**Entries shown:**
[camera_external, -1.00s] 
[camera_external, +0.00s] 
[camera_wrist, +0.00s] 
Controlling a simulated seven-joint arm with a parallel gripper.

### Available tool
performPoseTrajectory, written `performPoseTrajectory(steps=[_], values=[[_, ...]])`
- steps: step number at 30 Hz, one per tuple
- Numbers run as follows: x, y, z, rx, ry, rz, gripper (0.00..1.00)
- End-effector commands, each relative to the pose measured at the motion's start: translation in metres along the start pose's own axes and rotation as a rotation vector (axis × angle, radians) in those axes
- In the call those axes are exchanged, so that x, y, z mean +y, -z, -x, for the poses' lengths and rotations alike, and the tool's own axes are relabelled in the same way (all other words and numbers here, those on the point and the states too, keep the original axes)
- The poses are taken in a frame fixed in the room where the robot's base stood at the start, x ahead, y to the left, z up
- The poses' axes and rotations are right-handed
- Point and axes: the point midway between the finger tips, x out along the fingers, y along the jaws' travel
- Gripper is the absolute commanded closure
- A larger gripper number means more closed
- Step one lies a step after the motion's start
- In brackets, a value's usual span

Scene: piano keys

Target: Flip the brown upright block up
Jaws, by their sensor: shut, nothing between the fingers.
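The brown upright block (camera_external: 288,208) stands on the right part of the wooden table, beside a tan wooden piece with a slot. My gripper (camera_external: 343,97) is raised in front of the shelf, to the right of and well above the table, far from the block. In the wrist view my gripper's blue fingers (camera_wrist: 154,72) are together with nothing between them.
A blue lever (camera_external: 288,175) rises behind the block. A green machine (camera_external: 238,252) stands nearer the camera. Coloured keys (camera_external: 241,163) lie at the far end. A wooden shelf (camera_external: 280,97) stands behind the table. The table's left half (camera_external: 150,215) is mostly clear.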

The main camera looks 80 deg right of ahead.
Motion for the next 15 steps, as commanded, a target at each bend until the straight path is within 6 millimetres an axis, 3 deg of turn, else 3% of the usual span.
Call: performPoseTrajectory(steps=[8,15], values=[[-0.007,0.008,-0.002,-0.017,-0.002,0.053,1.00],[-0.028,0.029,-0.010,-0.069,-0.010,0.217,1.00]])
...
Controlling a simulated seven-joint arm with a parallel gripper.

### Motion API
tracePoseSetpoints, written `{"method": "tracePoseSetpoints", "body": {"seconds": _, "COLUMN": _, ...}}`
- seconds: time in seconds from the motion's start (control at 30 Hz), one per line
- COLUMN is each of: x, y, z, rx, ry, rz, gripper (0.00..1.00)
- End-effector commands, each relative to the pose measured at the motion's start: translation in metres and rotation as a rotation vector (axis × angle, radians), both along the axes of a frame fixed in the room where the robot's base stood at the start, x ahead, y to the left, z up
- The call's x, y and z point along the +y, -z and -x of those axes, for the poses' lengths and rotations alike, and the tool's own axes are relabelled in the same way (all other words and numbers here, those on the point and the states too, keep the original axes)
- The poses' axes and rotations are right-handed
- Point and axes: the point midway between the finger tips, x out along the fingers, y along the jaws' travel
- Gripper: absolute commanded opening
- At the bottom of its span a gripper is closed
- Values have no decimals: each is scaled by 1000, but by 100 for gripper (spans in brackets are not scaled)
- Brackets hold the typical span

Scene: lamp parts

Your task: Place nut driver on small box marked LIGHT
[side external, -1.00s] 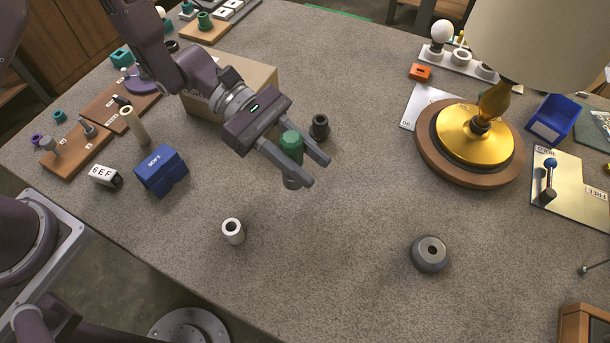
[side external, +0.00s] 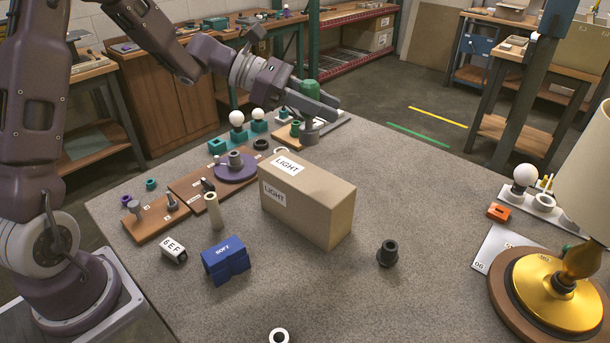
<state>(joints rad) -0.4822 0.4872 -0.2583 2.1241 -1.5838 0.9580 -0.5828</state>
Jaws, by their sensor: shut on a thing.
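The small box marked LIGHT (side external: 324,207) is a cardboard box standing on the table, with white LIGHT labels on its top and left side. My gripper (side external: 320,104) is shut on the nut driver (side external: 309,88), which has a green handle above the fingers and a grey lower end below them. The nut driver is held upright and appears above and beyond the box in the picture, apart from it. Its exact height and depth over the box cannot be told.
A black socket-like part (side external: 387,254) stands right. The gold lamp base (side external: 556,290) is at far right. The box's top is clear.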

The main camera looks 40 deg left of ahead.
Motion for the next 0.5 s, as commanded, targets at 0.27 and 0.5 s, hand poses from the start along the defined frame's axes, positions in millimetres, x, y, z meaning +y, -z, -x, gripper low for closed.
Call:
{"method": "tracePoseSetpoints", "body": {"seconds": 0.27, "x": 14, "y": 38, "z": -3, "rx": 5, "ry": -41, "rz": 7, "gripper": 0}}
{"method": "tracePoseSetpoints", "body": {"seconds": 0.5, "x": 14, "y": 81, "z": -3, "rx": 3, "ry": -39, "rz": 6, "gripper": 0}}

**Required work:** Tally every line of the listing that holds the string "vector", then give the number by itself.

**Right answer:** 2